-- Task brief --
Copy all the data exactly, except the pictures.

-- Source data --
>>>

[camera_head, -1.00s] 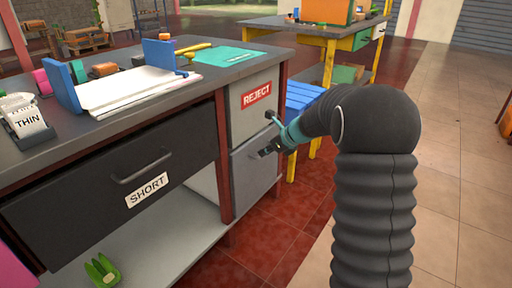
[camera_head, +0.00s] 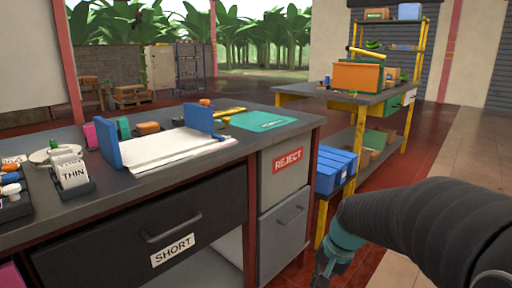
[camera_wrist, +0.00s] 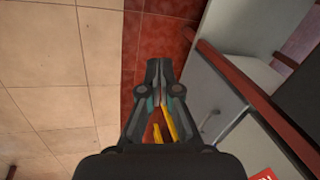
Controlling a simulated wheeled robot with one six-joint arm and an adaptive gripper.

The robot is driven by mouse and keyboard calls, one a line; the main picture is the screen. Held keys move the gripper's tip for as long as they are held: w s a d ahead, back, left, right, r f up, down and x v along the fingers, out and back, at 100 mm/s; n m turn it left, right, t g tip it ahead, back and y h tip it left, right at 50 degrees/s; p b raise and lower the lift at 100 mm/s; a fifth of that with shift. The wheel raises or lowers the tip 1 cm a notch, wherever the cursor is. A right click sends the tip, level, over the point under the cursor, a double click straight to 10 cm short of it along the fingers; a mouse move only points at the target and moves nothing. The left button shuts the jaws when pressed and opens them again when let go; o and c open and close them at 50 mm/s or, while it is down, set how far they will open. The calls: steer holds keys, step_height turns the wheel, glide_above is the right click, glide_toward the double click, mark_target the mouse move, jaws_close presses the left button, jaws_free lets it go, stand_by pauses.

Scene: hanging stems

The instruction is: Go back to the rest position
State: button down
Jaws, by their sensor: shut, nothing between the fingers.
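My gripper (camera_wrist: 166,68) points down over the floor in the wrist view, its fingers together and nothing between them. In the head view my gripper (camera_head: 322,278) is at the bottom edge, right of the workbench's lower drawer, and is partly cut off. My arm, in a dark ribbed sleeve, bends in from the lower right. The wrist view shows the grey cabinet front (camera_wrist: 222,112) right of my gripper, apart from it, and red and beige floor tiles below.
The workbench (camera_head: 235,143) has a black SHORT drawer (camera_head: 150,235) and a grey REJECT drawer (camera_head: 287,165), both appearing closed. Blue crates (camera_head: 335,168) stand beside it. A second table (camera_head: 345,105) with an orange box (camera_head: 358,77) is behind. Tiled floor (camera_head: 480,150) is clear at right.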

<<<

-- Answer to the task --
[camera_head, -1.00s] 
[camera_head, +0.00s] 
[camera_wrist, +0.00s] 
Controlling a simulated wheeled robot with one six-joint arm and an adaptive gripper.

The robot is driven by mouse and keyboard calls, one a line; the main picture is the screen. Held keys move the gripper's tip for as long as they are held: w s a d ahead, back, left, right, r f up, down and x v along the fingers, out and back, at 100 mm/s; n m turn it left, right, t g tip it ahead, back and y h tip it left, right at 50 degrees/s; p b raise and lower the lift at 100 mm/s; a fifth of that with shift. The wheel raises or lowers the tip 1 cm a notch, wherever the cursor is. A right click sends the tip, level, over the point under the cursor, a double click straight to 10 cm short of it along the fingers; a mouse move only points at the target and moves nothing. The left button shuts the jaws when pressed and opens them again when let go; o and c open and close them at 50 mm/s or, while it is down, set how far they will open. The calls: steer holds keys, step_height turns the wheel, glide_above is the right click, glide_toward the double click, mark_target the mouse move, jaws_close presses the left button, jaws_free lets it go, stand_by pauses.

Scene: hanging stems

The instruction is: Go back to the rest position
State: button down
Jaws, by their sensor: shut, nothing between the fingers.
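My gripper (camera_wrist: 166,68) points down over the floor in the wrist view, its fingers together and nothing between them. In the head view my gripper (camera_head: 322,278) is at the bottom edge, right of the workbench's lower drawer, and is partly cut off. My arm, in a dark ribbed sleeve, bends in from the lower right. The wrist view shows the grey cabinet front (camera_wrist: 222,112) right of my gripper, apart from it, and red and beige floor tiles below.
The workbench (camera_head: 235,143) has a black SHORT drawer (camera_head: 150,235) and a grey REJECT drawer (camera_head: 287,165), both appearing closed. Blue crates (camera_head: 335,168) stand beside it. A second table (camera_head: 345,105) with an orange box (camera_head: 358,77) is behind. Tiled floor (camera_head: 480,150) is clear at right.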

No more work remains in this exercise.